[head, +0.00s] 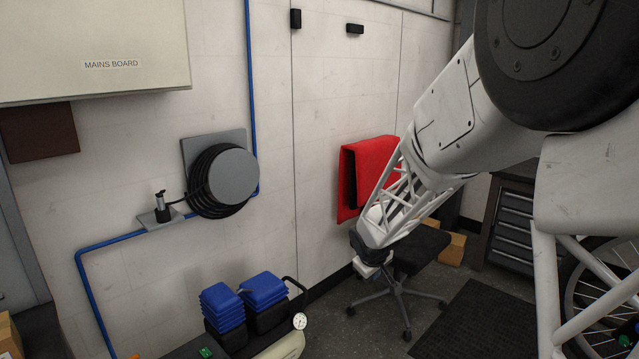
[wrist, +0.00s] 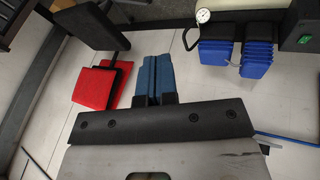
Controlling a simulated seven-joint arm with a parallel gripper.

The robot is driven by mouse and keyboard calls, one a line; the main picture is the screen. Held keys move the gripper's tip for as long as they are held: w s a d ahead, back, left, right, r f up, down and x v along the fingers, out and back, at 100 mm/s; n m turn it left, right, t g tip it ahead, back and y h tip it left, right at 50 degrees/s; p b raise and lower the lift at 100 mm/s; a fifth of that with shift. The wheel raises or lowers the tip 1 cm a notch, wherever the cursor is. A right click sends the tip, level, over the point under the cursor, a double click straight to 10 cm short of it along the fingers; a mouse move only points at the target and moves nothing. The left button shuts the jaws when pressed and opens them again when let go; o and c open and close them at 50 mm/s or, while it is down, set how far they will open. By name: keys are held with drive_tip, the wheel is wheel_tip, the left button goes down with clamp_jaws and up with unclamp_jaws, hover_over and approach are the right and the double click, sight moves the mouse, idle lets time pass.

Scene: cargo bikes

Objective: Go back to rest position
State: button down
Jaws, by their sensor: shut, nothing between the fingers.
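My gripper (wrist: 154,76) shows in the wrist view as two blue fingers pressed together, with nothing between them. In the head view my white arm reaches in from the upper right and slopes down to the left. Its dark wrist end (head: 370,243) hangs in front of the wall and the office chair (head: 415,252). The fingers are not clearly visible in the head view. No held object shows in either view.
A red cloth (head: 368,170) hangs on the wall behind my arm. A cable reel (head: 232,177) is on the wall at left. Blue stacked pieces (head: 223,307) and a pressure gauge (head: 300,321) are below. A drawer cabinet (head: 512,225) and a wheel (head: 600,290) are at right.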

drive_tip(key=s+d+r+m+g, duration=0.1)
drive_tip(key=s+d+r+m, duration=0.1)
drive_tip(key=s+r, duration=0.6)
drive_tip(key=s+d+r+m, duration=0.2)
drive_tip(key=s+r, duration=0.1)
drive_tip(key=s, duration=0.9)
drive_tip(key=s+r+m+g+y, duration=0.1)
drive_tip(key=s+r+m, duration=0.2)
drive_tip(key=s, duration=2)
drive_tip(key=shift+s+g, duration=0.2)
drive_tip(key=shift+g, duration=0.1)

====

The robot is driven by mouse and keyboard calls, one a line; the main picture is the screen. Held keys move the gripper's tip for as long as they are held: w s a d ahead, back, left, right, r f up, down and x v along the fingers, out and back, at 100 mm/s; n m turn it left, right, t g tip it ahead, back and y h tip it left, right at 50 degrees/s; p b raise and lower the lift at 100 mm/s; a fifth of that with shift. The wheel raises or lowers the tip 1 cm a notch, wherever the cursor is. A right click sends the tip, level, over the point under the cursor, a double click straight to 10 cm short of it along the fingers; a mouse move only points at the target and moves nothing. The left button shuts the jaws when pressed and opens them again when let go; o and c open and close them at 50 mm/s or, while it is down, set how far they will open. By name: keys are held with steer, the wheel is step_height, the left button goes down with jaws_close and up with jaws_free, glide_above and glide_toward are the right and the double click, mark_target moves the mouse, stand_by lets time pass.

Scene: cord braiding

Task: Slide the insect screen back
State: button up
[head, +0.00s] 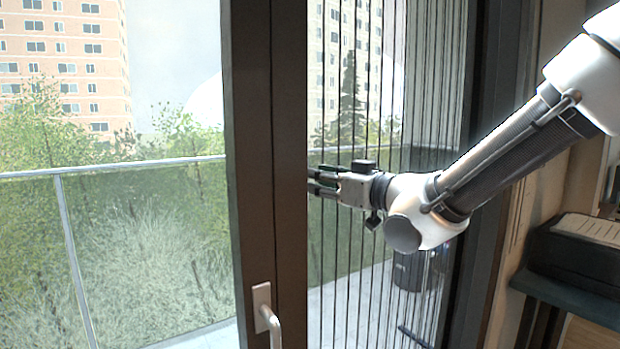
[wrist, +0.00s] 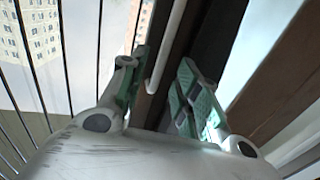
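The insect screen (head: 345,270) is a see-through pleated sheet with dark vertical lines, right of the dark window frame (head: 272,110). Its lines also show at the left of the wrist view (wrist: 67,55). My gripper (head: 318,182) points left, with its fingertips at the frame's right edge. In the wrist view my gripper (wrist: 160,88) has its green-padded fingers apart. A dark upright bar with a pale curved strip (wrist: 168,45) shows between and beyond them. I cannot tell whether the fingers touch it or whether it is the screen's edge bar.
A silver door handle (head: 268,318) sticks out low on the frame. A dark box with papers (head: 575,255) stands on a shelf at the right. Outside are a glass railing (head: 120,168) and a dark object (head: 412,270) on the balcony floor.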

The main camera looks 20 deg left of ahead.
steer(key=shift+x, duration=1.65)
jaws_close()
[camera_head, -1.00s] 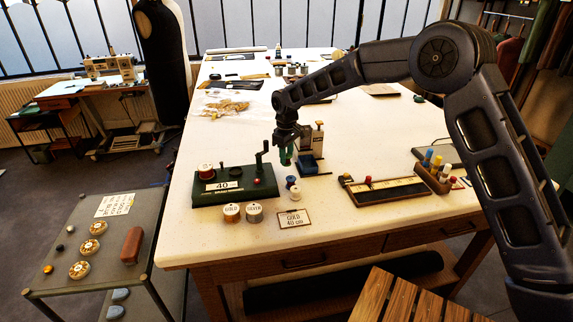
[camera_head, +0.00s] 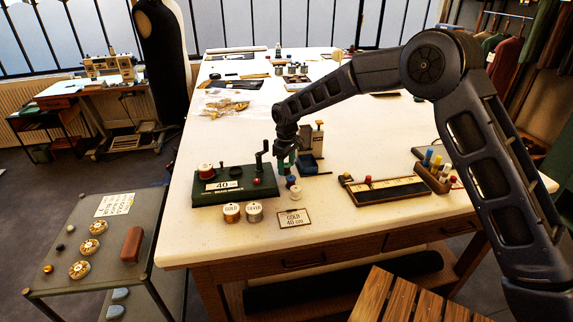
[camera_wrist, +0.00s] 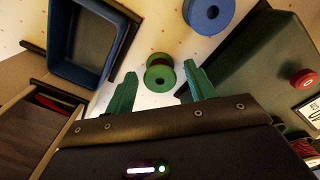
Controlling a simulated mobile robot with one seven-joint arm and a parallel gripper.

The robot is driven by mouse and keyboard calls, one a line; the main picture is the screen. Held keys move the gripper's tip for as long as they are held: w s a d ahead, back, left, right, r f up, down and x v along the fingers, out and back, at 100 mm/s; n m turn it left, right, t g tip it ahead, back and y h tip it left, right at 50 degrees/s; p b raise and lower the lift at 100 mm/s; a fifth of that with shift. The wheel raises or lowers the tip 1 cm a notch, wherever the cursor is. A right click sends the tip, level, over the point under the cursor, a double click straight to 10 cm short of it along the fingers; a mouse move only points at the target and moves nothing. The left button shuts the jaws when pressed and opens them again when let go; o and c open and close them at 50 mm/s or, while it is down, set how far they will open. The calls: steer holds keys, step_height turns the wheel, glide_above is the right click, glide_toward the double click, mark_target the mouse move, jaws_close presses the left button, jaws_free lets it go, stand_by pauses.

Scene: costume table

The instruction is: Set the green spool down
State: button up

====

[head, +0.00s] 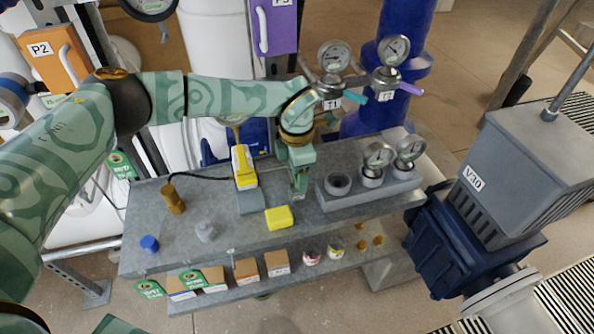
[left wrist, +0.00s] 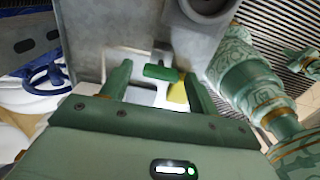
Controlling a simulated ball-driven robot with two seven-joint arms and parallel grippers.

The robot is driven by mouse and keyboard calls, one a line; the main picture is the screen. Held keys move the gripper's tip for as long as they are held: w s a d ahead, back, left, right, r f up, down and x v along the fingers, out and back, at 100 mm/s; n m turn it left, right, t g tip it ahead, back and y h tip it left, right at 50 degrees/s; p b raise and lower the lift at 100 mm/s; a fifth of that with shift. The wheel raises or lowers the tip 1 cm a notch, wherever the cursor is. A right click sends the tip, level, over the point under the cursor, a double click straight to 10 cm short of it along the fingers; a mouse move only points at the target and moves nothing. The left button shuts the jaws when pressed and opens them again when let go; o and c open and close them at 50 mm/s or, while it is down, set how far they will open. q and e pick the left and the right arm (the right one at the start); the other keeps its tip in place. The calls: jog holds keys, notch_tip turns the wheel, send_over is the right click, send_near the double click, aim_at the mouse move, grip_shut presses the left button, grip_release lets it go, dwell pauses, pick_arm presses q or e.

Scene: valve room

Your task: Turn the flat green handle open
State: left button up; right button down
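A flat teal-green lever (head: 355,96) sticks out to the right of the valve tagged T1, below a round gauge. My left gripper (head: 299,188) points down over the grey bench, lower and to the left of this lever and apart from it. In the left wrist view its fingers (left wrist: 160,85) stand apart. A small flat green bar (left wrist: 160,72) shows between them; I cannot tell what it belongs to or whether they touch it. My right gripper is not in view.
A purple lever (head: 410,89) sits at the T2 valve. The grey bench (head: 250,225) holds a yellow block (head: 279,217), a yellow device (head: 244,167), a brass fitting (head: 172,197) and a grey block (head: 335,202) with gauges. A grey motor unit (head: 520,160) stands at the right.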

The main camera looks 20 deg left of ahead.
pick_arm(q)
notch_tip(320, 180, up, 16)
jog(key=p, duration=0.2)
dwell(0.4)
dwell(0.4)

====

• WHAT TO WORK ON: Collect every line with the string "Scene" from the records, and copy each.

• RESULT OF THE EXERCISE:
Scene: cargo bikes
Scene: cord braiding
Scene: costume table
Scene: valve room

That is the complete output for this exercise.